True, the first months of the Flag Consideration Project have been as dull as its name. But that was to be expected while they did the dreary spade work of research and consultation. Things don't get interesting until we set eyes on the possible new flags.
That's now about to happen. This month the project's panel of luminaries releases its ''long list'' of 50 plus flags winnowed from 10,000 odd entries. (So much for alleged disinterest.)
After a month's public palaver, they produce a four flag shortlist. Before Christmas the nation will vote to choose one that runs against the present flag in a March referendum.
Come the new year, you won't escape the pub or the proctologists' ball without a flag argument. It will be the media's subject du jour. Talkback jocks will jabber. There will be no place to hide, as we enjoy democracy at its most glorious.
Let me nail my colours to the mast. I'm for a new flag. I respect our present one, but it speaks of another country - the very different New Zealand of the past. It symbolises origins we've grown beyond.
The blue Southern Cross flag with its dominating Union Jack, is our third. We were just a British colony when it was introduced in 1902, but soon to become (dear God) a ''dominion'' - from the Latin ''Dominium'', meaning a country subject to another's ruler.
We may find the term insulting, but our great grandparents didn't. In 1902, nearly half had wet their first nappy in the British Isles. (Today's UK born figure is just 4%.) I recall my own grandparents' wistful immigrant speak about ''mother country'' and ''home''.

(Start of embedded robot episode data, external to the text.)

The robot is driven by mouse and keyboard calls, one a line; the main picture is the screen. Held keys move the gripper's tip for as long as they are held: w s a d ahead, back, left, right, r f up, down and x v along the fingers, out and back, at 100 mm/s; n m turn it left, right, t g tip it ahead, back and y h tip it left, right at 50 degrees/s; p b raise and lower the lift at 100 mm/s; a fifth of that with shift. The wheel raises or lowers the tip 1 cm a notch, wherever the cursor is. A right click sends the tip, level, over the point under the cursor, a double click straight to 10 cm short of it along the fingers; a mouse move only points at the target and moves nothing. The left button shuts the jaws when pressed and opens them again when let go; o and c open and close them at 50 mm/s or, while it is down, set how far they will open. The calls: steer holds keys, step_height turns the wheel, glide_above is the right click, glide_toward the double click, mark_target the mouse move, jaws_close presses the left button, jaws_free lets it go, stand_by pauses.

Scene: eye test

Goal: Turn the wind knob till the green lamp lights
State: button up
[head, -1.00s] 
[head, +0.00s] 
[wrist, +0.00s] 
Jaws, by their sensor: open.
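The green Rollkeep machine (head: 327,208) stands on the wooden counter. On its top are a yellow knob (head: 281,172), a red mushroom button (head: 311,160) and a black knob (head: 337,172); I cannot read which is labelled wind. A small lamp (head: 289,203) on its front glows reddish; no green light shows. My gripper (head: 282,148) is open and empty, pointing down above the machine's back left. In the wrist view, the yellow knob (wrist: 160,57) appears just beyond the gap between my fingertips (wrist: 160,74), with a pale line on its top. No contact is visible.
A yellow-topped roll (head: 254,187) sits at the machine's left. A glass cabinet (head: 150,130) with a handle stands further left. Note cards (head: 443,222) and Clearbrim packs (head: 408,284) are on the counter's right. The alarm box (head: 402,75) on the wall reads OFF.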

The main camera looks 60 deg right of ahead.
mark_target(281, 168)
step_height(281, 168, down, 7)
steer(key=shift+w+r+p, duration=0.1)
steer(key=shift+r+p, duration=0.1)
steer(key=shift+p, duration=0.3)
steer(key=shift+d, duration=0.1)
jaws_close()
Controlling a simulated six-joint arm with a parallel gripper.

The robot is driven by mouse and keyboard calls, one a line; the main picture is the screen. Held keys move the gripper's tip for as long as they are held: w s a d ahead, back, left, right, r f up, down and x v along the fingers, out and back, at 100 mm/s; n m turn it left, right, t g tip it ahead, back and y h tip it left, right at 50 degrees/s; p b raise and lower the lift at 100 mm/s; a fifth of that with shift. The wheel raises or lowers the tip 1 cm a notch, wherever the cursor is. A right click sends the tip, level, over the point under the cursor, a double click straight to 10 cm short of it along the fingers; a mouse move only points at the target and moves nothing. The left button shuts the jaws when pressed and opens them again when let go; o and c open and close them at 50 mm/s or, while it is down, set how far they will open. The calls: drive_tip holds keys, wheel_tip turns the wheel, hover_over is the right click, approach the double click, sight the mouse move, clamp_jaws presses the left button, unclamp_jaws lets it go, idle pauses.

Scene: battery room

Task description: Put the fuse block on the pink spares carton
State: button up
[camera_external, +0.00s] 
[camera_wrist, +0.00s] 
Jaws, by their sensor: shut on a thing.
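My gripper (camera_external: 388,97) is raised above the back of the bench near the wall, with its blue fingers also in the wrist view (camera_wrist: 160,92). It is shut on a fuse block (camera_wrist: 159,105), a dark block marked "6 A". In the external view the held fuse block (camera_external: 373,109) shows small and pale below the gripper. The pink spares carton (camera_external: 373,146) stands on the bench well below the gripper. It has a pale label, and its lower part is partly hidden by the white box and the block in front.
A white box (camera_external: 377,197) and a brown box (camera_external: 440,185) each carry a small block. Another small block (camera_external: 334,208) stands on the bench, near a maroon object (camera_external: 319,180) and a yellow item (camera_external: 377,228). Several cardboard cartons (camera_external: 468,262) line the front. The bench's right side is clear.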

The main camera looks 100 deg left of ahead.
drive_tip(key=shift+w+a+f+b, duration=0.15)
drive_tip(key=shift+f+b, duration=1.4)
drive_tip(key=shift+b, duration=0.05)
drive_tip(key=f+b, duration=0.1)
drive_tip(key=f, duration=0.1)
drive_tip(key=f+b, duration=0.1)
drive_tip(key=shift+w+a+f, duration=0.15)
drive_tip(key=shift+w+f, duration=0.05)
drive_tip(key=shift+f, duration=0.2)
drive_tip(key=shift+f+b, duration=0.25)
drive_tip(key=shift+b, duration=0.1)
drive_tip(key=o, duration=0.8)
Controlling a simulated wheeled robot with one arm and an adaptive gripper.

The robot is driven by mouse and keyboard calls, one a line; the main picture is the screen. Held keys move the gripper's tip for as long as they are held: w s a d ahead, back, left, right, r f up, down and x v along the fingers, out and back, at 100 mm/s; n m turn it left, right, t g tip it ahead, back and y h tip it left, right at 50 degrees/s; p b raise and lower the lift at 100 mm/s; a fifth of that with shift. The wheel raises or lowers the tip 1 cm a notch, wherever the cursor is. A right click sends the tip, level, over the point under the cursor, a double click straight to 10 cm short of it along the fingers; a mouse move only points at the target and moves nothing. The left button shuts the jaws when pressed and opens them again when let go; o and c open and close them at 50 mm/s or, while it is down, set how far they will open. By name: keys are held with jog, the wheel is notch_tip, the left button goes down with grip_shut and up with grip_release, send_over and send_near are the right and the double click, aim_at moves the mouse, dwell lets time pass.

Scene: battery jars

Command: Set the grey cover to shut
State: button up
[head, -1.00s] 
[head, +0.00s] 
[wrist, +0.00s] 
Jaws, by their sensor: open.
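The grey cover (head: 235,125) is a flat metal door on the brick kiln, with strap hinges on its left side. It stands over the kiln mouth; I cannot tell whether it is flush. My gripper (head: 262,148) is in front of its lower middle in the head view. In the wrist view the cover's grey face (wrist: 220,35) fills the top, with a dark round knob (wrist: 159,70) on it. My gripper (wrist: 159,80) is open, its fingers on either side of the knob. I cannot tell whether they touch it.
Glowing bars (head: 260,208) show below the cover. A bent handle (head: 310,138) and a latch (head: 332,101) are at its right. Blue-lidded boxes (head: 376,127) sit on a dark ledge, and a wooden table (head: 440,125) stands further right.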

Until the 1950s, much of our art and literature was obsessed with a great puzzle - what it really meant to be a New Zealander.
Mired in culture cringe, and in awe of anything London, a Union Jacked flag seemed properly parental to a country whose nationhood was still in short pants.
That parent turfed us out of home in 1973 when it joined the European Economic Community, and left us high and dry. Yet our old master's insignia still sits proud - top left on our flag.
We hear three main arguments for keeping this flag.
It's claimed change would dishonour servicemen who died fighting for the flag. This is nonsensical - the Kiwis we honour on Anzac Day died serving their country. I doubt the flag crossed their minds.
It is argued that removing the Union Jack somehow disrespects the country's Queen. Well, actually, it doesn't, and the Queen has her own distinctive Royal Standard. The Union flag is her country's banner.
The third argument for the status quo is that the flag is historic. That's true, but also the core of the problem. The flag tells the world the British part of our history remains paramount to us today.
And this is a flag adopted when the colony still excluded Maori from its main census count - a flag which ignored and obliquely insulted our Polynesian past. Yes, it's that far out of touch.
Fiji is about to remove the Union Jack from its flag, leaving only three of the 49 self governing Commonwealth countries that keep it - us, Australia and those parts of Tuvalu which remain above water. It's right to value the British part of New Zealand's heritage.
But it's wrong that in 2015 we keep a different, distant, country's flag as the most eye catching feature of our own.
This denigrates us, and it does it very directly. Our country has built its own identity. It's time our flag reflected it.
John Lapsley is an Arrowtown writer.